Bullion edges lower after soft CPI and higher Jobless Claims boost easing odds
The US Bureau of Labor Statistics (BLS) revealed that inflation remained steady on the consumer side, with headline CPI standing below the 3% threshold. At the same time, the release of Initial Jobless Claims for the week ending September 6 rose to its highest level in almost four years. This cemented the case for a rate cut by the Federal Reserve (Fed) next week, the first one since December of last year.
Now with the CPI and the Producer Price Index (PPI) reports in the rearview mirror, money markets had priced in a 90% chance for a 25-basis points (bps) cut. Meanwhile, odds for a 50-bps cut are slim at 10%, according to the Prime Market Terminal interest rate probabilities tool.
Even though this is bullish for Gold, it seems that traders are booking profits as the non-yielding metal has failed to gain traction, despite falling US Treasury yields and broad US Dollar weakness.
In the meantime, geopolitics would likely continue to boost Gold’s appeal after Poland attacked Russian drones over its airspace, which marks the first direct engagement on NATO countries after Russia’s invasion of Ukraine.
Daily market movers: Gold edges up as US inflation ticks lower
- The US CPI in August increased from 2.7% to 2.9% YoY, as expected by estimates. Meanwhile, the Core CPI print remained steady at 3.1% YoY, aligned with projections and unchanged from July’s figures. Market’s reaction was muted, as Fed odds for rate cuts remained unchanged.
- Initial Jobless Claims for the week ending September 6 surged from 237K in the previous print to 263K, crushing forecasts of 235K.
- Following the Fed Chair Powell's speech at Jackson Hole, when he addressed that they would prioritize maximum employment over inflation, suggests that next week’s cut is fully priced in.
- Gold price rally is poised to continue rising, up so far 38.52% in year-to-date figure, as US President Donald Trump cut taxes, escalated the trade war and posed threats to the Fed’s independence.
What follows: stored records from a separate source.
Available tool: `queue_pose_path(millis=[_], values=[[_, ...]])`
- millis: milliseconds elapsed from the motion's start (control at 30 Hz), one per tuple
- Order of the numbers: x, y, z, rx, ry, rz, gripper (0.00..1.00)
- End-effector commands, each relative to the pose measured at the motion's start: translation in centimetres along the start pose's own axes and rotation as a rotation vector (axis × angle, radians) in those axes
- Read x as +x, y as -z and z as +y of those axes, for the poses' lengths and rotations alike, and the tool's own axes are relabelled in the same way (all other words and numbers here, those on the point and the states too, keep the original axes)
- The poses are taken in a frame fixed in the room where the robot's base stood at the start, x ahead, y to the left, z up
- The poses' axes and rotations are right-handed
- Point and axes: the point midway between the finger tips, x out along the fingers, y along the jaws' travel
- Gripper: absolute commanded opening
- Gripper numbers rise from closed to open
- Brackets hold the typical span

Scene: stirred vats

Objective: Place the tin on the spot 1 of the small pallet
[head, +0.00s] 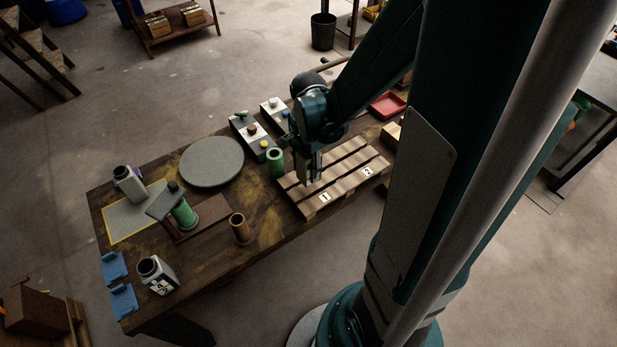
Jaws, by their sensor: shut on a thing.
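The small pallet (346,186) is a light wooden slatted pallet on the right part of the table. Its spot 1 label (325,197) is at the front left and its spot 2 label (368,171) at the front right. My gripper (313,180) points down over the left part of the pallet, just behind the spot 1 label. It is shut on a thing, taken as the tin, which is mostly hidden by the fingers and too small to make out. I cannot tell whether it touches the pallet.
A green cylinder (275,161) stands close left of the pallet. Button boxes (252,134) are behind it. A red tray (388,105) is at the back right.

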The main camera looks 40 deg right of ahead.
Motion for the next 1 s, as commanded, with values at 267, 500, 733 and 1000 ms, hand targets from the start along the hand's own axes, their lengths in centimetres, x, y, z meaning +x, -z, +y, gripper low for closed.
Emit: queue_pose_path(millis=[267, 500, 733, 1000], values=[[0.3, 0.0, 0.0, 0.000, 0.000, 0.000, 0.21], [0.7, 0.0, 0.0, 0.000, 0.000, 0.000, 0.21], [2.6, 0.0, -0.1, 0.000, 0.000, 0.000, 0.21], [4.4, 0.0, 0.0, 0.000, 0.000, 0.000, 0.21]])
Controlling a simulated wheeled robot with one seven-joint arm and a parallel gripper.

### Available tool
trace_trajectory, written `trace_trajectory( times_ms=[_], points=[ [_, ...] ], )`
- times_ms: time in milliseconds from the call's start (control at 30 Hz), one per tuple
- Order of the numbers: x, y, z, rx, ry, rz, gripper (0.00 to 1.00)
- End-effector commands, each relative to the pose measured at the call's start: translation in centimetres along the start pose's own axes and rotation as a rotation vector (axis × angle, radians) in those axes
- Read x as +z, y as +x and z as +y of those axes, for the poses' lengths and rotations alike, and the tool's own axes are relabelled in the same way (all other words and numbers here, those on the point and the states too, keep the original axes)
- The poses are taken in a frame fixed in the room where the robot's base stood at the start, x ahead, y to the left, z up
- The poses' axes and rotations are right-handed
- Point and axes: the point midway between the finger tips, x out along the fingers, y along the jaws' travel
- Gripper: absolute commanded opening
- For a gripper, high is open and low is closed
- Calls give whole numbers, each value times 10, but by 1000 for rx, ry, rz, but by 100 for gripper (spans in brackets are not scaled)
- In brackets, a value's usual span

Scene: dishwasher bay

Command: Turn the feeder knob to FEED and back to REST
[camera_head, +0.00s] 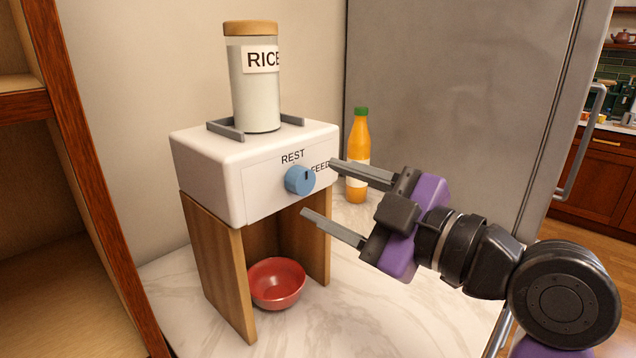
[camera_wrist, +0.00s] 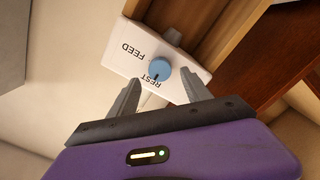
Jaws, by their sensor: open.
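The feeder (camera_head: 208,178) is a white box on wooden side panels. Its round blue knob (camera_head: 300,180) is on the front face, with REST printed above it and FEED to its upper right. In the wrist view the knob (camera_wrist: 159,70) shows a dark mark on the side toward the REST label. My gripper (camera_head: 320,188) is open and empty, in front of the knob, with its fingers apart and pointing toward the panel. In the wrist view the knob appears between and beyond the fingertips (camera_wrist: 160,84); I see no contact.
A RICE jar (camera_head: 254,95) with a wooden lid stands on top of the feeder. A red bowl (camera_head: 277,284) sits below on the marble counter (camera_head: 180,300). An orange bottle (camera_head: 358,160) stands behind my gripper, near the grey fridge (camera_head: 450,90). A wooden shelf (camera_head: 75,150) is at left.

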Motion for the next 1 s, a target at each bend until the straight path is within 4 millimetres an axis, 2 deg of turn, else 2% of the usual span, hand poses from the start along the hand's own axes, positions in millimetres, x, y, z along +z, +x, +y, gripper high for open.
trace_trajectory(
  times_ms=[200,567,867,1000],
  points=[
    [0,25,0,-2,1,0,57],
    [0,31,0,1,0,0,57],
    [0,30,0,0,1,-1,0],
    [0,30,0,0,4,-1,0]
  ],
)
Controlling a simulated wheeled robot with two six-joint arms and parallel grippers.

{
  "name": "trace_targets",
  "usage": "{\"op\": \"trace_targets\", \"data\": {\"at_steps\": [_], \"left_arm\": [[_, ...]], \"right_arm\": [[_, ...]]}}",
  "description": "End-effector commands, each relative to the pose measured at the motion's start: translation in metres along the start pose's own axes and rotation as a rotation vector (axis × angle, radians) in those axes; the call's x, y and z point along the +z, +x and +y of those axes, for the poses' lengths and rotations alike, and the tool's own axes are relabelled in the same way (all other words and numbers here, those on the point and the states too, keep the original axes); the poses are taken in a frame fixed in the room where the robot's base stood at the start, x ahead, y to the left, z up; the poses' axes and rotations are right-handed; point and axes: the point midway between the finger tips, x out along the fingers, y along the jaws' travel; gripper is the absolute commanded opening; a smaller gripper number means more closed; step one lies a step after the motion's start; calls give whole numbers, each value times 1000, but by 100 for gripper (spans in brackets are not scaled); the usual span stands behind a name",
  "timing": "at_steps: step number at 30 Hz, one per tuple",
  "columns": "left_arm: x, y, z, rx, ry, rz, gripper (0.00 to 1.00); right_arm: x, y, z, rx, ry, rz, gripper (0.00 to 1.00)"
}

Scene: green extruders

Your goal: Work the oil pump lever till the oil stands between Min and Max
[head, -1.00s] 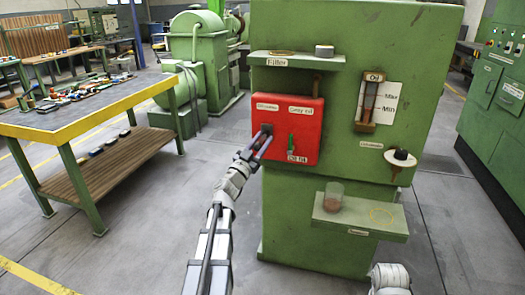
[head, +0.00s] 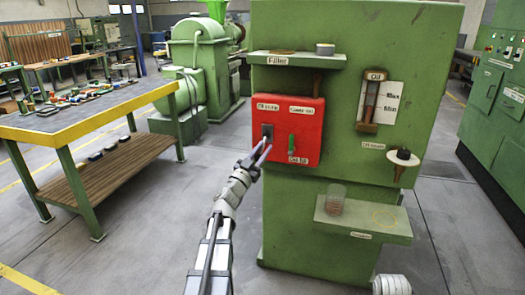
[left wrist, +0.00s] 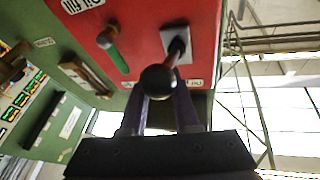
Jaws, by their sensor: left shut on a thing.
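A red panel (head: 314,118) is on the front of the green machine. A dark lever in a grey plate (head: 267,132) is at its left. My left gripper (head: 263,156) is just below that plate in the head view. In the left wrist view, the lever's round black knob (left wrist: 158,82) is at my left gripper's fingers (left wrist: 162,110), which are shut on it. The oil gauge (head: 372,101) is a clear tube in a brown frame beside a white plate with Max and Min. Its tube looks brownish; the exact level is too small to tell. My right gripper is out of view.
A green lever (head: 291,144) is right of the dark one on the panel. A lower shelf (head: 362,224) carries a glass jar (head: 335,199). A workbench (head: 70,117) stands at left, with clear floor between.

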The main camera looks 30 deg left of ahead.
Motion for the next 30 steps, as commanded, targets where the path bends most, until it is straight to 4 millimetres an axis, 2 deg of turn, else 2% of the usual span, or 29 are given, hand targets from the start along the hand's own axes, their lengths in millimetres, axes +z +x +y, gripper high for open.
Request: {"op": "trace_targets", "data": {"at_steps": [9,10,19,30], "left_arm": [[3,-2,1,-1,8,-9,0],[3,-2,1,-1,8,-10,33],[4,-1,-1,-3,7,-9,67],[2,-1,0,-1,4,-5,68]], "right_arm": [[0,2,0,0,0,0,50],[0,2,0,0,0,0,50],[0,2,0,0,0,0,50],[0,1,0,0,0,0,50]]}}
- The US Dollar Index (DXY), which tracks the buck’s performance against a basket of six currencies, is down 0.22% at 97.59.
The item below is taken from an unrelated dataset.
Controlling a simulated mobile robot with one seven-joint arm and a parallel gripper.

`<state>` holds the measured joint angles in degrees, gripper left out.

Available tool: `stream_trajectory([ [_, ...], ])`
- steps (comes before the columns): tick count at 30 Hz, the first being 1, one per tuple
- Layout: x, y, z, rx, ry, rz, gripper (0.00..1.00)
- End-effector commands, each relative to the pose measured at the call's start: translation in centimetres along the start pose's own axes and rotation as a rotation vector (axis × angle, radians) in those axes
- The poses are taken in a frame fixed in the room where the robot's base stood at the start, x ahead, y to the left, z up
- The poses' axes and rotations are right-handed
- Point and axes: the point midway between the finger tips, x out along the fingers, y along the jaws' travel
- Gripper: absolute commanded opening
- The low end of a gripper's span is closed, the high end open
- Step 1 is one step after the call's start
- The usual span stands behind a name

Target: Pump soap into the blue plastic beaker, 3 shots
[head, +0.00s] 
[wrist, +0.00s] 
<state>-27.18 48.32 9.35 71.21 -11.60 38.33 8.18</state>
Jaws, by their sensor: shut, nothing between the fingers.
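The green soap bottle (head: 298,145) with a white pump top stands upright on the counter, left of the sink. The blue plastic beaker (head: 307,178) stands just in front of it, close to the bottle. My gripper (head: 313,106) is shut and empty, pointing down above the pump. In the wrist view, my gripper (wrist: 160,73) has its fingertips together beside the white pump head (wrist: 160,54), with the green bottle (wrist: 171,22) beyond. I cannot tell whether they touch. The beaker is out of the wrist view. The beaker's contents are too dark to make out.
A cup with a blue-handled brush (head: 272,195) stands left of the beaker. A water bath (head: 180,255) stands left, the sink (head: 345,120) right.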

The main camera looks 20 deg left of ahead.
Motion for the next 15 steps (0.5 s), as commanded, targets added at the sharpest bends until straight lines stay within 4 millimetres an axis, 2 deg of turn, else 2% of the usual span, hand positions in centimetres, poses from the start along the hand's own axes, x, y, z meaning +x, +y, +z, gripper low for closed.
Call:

- US Treasury yields are falling, with the 10-year Treasury note down two and a half basis points (bps) to 4.019%. US real yields—calculated by subtracting inflation expectations from the nominal yield—have decreased nearly three basis points to 1.669% at the time of writing.
- The Bureau of Labor Statistics (BLS) revised down its annual benchmark payrolls to -911K for the 12 months through March 2025, exceeding economists’ estimates of -682K, according to Bloomberg.
Technical outlook: Gold price hovers below $3,640
Gold price consolidates for the third straight day, after reaching an all-time high (ATH) of $3,674 on Tuesday. The Relative Strength Index (RSI) begins to show overbought conditions, capping Bullion’s uptrend.
If XAU/USD clears $3,650, expect a move towards the ATH ahead of $3,700. If surpassed, the next stop would be $3,750 ahead of $3,800. Conversely, if Gold tumbles below $3,600, the first support would be $3,550, followed by the April 22 high of $3,500.